Panorama des tiers-lieuxdossier
Face aux nombreux défis qui nous obligent, le programme du gouvernement est-il à la hauteur des enjeux ? Non. Non. Et non. Par le collectif «des élus pour les tiers-lieux».
Séance de découverte de la permaculture à Bray-et-Lû (Val-d'Oise), le 15 octobre 2024. (Stéphane Lagoutte/Myop pour Libération)
par Le collectif « des élus pour les tiers-lieux ».
publié le 9 novembre 2024 à 5h29
(mis à jour le 15 novembre 2024 à 12h36)

Quand, le 1er octobre dernier, le Premier ministre Michel Barnier entame sa déclaration de politique générale en citant le Général de Gaulle, «Je vous demande de faire beaucoup avec peu et en partant de presque rien», l’ambition budgétaire est posée. Si on peut facilement comprendre qu’en mai 1942, depuis Londres, les moyens dont dispose le représentant de la France libre sont très faibles, la situation de notre pays n’est toutefois aucunement la même 82 ans plus tard.

Dès lors, face aux nombreux défis qui nous obligent, le projet de loi de finances 2 025 est-il à la hauteur des enjeux ? Non. Non. Et non.

En effet, uniquement sur la politique «tiers-lieux», c’est une baisse de 80 % qui est annoncée, avec un atterrissage à 2,5 millions d’euros.
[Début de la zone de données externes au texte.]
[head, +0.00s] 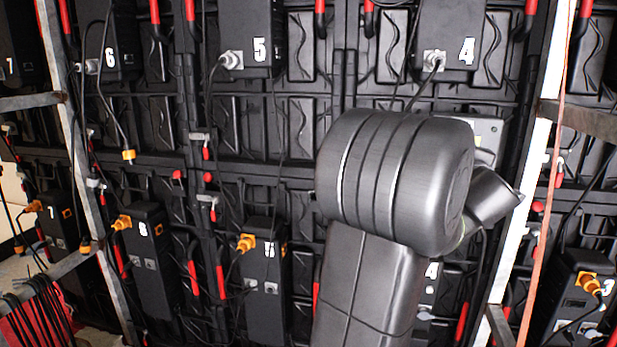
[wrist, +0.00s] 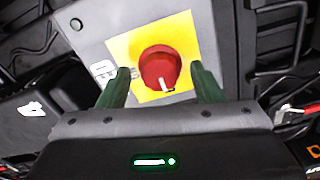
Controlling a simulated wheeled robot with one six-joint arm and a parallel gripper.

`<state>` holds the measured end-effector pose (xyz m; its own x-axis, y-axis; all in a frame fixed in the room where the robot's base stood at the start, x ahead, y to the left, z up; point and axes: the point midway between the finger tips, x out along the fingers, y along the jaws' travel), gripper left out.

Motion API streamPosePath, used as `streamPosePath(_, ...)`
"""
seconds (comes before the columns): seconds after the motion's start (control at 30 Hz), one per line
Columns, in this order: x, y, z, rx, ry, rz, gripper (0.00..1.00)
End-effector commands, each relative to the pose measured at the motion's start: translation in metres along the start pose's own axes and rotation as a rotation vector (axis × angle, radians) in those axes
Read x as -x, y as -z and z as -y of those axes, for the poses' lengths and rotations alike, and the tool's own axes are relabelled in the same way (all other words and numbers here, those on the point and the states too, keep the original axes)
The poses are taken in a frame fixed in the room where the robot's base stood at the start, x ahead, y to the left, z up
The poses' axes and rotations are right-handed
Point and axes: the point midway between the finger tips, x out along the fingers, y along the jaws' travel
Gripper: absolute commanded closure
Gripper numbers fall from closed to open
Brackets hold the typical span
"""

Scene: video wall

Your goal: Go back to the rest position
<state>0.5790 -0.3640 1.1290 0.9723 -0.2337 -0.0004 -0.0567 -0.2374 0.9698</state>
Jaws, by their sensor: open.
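My gripper (wrist: 160,70) shows in the wrist view with its two dark green fingers apart. A red rotary knob (wrist: 158,66) on a yellow plate (wrist: 185,35) appears between the fingertips, with no visible contact. I cannot tell how far the knob is from the fingers. The plate is on a grey box (wrist: 95,25). In the head view my arm covers the middle right, and my gripper and the knob are hidden behind it. Part of a grey box (head: 484,133) shows just beyond the arm.
The back of the video wall fills the head view. Black numbered units, such as 5 (head: 250,40) and 4 (head: 450,35), carry plugs and hanging cables. Metal frame posts stand at left (head: 85,170) and right (head: 530,170). An orange strap (head: 545,215) runs beside the right post.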

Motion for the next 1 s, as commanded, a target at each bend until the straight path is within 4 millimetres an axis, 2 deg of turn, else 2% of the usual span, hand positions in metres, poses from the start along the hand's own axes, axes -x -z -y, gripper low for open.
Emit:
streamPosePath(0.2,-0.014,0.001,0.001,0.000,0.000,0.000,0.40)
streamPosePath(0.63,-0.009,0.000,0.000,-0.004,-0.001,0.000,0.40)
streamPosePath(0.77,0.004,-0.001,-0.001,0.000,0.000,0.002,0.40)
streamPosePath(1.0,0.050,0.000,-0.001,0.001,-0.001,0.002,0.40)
Soit un apport théorique de l’Etat de 714 euros pour l’année 2025 par tiers-lieu, contre 3 714 euros en 2024. Cette réduction possible des moyens est signifiante tant du point de vue des budgets que de la volonté de l’Etat de s’affranchir de son rôle d’aménageur en soutenant moins les outils qui ont la particularité d’avoir su s’inscrire dans une diversité d’espaces, ruraux, urbains, péri-ruraux, prouvant ainsi la dynamique venue du terrain.
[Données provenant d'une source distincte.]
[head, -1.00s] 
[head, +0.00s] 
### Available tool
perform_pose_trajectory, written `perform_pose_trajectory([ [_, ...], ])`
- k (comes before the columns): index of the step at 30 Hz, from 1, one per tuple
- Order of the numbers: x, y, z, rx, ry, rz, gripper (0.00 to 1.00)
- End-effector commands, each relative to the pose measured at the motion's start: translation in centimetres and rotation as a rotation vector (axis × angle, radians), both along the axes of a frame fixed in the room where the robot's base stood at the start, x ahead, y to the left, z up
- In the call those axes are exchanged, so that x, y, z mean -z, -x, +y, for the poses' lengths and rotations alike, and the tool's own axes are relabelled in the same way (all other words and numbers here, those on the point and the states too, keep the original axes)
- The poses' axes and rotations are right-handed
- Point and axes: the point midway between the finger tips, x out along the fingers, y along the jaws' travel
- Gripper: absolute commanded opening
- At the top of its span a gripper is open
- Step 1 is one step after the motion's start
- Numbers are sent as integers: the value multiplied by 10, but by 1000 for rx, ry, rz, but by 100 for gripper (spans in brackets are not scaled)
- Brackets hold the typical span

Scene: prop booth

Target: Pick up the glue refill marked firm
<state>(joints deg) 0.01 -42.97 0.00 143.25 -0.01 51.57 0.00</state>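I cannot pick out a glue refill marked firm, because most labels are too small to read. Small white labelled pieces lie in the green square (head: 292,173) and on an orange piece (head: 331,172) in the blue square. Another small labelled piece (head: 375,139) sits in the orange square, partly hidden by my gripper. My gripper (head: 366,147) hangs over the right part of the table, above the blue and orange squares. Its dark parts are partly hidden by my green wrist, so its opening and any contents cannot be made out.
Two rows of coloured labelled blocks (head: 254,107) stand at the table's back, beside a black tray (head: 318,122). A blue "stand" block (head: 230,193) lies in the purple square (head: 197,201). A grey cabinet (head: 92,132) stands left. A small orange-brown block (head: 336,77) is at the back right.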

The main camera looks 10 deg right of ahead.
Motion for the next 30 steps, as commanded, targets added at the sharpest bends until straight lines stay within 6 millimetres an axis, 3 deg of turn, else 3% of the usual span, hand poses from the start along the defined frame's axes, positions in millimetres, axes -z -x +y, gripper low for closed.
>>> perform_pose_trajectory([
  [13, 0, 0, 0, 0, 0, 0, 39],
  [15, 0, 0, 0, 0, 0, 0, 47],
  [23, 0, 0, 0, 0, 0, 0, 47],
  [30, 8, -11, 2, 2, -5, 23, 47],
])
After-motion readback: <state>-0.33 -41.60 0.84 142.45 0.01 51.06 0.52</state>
En supprimant autant de moyens, en sus des enveloppes fortement réduites de l’Agence Nationale de la Cohésion des Territoires (-17 %), le gouvernement poursuit une stratégie clairement définie d’abandon progressif des territoires et renonce à une de ses principales prérogatives : assurer la cohésion des territoires en se privant lui-même de moyens.
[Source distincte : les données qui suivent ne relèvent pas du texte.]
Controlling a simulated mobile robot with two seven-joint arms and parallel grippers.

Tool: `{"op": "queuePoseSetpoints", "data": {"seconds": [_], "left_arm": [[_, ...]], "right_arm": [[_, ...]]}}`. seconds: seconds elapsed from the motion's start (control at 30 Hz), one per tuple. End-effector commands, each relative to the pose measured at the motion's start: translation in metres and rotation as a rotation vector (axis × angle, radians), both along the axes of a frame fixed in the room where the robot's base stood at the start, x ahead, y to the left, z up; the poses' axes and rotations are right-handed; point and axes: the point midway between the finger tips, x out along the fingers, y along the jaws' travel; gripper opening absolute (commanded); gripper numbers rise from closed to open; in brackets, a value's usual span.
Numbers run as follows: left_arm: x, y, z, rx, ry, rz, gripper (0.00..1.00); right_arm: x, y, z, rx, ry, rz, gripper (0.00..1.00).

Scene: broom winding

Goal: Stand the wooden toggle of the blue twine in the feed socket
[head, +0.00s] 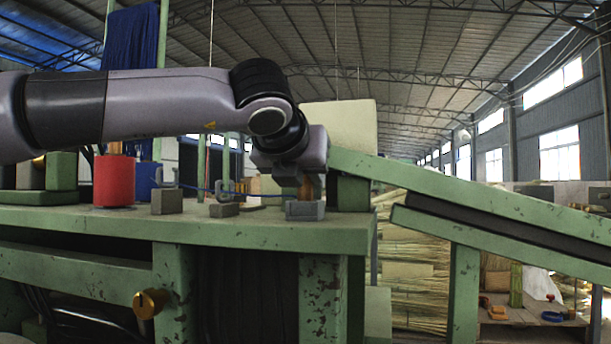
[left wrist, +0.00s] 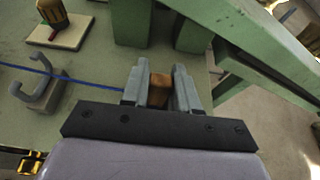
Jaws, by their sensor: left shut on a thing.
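My left gripper (head: 305,186) points down over the right end of the green bench. It is shut on the wooden toggle (head: 306,190), which shows brown between the fingers in the left wrist view (left wrist: 159,90). The toggle looks upright. The grey feed socket (head: 305,210) is directly beneath it on the bench; I cannot tell whether the toggle's lower end is inside. The blue twine (left wrist: 88,82) runs from the left to the gripper, past a grey hook guide (left wrist: 42,92). My right gripper is not in view.
A red spool (head: 114,181) and a blue spool (head: 146,180) stand on the bench (head: 190,228) to the left. Grey guide blocks (head: 166,202) stand between them and the socket. A green sloping rail (head: 450,188) descends to the right. A wooden-handled tool (left wrist: 52,12) stands behind.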

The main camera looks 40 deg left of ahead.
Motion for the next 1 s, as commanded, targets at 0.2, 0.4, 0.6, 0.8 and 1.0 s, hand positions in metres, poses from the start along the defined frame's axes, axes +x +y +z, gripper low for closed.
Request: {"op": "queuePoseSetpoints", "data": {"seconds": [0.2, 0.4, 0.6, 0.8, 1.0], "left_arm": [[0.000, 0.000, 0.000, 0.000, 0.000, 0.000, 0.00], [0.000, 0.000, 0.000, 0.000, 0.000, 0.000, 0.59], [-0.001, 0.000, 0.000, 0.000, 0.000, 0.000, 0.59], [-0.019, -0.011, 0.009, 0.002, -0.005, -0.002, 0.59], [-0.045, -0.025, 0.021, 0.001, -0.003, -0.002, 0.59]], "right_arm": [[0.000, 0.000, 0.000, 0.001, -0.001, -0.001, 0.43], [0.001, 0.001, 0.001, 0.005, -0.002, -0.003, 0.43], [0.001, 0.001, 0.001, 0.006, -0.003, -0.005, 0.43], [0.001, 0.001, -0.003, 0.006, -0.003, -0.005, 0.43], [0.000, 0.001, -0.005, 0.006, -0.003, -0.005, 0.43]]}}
Nous, élu(e) s locaux et acteurs des tiers-lieux, nous ne pouvons pas nous en satisfaire.

Dans ce contexte, les tiers-lieux pourront-ils ne compter que sur leurs premiers partenaires, à savoir les collectivités territoriales ? Sans doute que non. Certes, les collectivités pionnières, qui ont compris l’importance de soutenir ces lieux depuis plusieurs années maintenant, tenteront de limiter les dégâts dans la mesure de leurs moyens de nouveau rabotés (-5 milliards d’euros).

Mais au-delà, pour celles restées en distance de ces initiatives innovantes et citoyennes, soyons certains qu’elles continueront de détourner le regard. Dans la tradition jacobine française, l’Etat reste pour bon nombre d’élus locaux le chef d’orchestre de toutes les politiques publiques. Ainsi, le signal envoyé par le gouvernement n’est-il pas que financier : il exprime aussi un «doute» quant à l’utilité sociale, sociétale, écologique et économique de ces espaces.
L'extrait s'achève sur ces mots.